### Instructions to follow
Copy the material that follows word for word and omit its pictures.

### Source material
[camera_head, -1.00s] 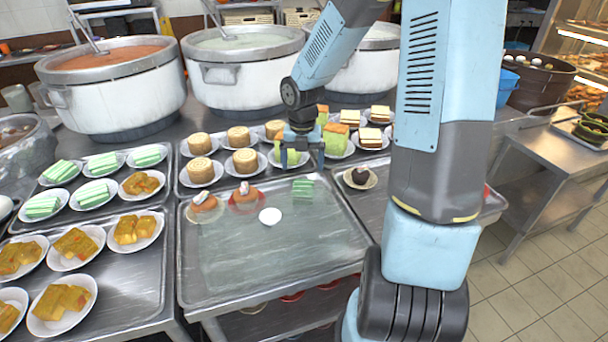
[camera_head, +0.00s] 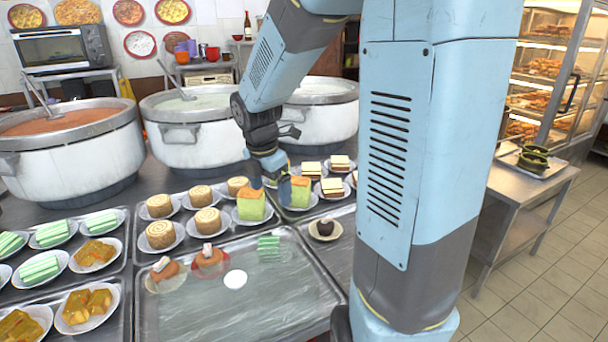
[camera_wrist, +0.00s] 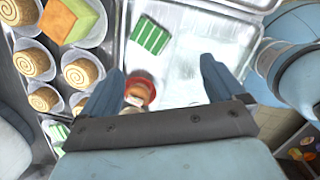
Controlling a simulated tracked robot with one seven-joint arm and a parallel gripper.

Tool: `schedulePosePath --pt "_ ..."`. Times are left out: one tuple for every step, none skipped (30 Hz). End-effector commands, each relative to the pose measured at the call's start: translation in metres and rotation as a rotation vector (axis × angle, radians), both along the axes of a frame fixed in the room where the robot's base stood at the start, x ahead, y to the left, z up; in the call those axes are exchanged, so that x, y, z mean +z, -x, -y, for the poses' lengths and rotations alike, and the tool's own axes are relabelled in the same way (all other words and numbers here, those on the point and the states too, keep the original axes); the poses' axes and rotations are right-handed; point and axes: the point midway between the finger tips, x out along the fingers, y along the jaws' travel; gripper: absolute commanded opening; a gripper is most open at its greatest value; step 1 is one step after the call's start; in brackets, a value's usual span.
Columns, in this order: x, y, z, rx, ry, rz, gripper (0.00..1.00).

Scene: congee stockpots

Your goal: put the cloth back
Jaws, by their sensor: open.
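My gripper (camera_head: 268,180) is open above the back edge of the metal tray (camera_head: 190,325). In the wrist view my two fingers (camera_wrist: 160,80) are apart, with nothing held between them. I cannot pick out any item as a cloth for sure. A flat green-and-white striped piece (camera_head: 268,248) lies at the back of the tray. It also shows in the wrist view (camera_wrist: 151,37), ahead of the fingers and apart from them. A brown cake on a red dish (camera_head: 209,260) shows beside the left finger in the wrist view, partly hidden by my gripper.
Green-and-orange cakes (camera_head: 251,204) stand close to my gripper. Plates of rolls (camera_head: 160,235) fill the tray behind. Large stockpots (camera_head: 75,158) line the back. A white disc (camera_head: 235,279) lies on the tray, whose front is clear. A side table (camera_head: 520,186) stands right.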

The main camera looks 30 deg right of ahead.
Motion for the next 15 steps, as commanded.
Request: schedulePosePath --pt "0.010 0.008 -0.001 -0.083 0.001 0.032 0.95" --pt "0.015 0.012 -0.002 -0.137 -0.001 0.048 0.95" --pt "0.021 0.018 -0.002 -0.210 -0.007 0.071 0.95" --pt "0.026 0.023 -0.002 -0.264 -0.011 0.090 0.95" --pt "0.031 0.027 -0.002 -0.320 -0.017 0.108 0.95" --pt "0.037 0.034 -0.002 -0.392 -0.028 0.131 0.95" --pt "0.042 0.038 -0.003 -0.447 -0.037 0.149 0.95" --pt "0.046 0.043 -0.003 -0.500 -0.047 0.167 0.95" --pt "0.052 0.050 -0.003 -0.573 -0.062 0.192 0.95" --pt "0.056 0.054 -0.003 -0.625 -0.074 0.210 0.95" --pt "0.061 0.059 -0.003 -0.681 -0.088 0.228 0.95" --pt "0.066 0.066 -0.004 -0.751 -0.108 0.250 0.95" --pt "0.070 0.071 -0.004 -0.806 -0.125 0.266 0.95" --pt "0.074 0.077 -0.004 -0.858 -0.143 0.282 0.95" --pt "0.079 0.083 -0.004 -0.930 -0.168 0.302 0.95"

### Exercise output
[camera_head, -1.00s] 
[camera_head, +0.00s] 
[camera_wrist, +0.00s] 
Controlling a simulated tracked robot with one seven-joint arm and a parallel gripper.

Tool: `schedulePosePath --pt "_ ..."`. Times are left out: one tuple for every step, none skipped (30 Hz). End-effector commands, each relative to the pose measured at the call's start: translation in metres and rotation as a rotation vector (axis × angle, radians), both along the axes of a frame fixed in the room where the robot's base stood at the start, x ahead, y to the left, z up; in the call those axes are exchanged, so that x, y, z mean +z, -x, -y, for the poses' lengths and rotations alike, and the tool's own axes are relabelled in the same way (all other words and numbers here, those on the point and the states too, keep the original axes); the poses' axes and rotations are right-handed; point and axes: the point midway between the finger tips, x out along the fingers, y along the jaws' travel; gripper: absolute commanded opening; a gripper is most open at its greatest value; step 1 is one step after the call's start; in brackets, a value's usual span.
Columns, in this order: x, y, z, rx, ry, rz, gripper (0.00..1.00).

Scene: congee stockpots

Your goal: put the cloth back
Jaws, by their sensor: open.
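My gripper (camera_head: 268,180) is open above the back edge of the metal tray (camera_head: 190,325). In the wrist view my two fingers (camera_wrist: 160,80) are apart, with nothing held between them. I cannot pick out any item as a cloth for sure. A flat green-and-white striped piece (camera_head: 268,248) lies at the back of the tray. It also shows in the wrist view (camera_wrist: 151,37), ahead of the fingers and apart from them. A brown cake on a red dish (camera_head: 209,260) shows beside the left finger in the wrist view, partly hidden by my gripper.
Green-and-orange cakes (camera_head: 251,204) stand close to my gripper. Plates of rolls (camera_head: 160,235) fill the tray behind. Large stockpots (camera_head: 75,158) line the back. A white disc (camera_head: 235,279) lies on the tray, whose front is clear. A side table (camera_head: 520,186) stands right.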

The main camera looks 30 deg right of ahead.
Motion for the next 15 steps, as commanded.
Request: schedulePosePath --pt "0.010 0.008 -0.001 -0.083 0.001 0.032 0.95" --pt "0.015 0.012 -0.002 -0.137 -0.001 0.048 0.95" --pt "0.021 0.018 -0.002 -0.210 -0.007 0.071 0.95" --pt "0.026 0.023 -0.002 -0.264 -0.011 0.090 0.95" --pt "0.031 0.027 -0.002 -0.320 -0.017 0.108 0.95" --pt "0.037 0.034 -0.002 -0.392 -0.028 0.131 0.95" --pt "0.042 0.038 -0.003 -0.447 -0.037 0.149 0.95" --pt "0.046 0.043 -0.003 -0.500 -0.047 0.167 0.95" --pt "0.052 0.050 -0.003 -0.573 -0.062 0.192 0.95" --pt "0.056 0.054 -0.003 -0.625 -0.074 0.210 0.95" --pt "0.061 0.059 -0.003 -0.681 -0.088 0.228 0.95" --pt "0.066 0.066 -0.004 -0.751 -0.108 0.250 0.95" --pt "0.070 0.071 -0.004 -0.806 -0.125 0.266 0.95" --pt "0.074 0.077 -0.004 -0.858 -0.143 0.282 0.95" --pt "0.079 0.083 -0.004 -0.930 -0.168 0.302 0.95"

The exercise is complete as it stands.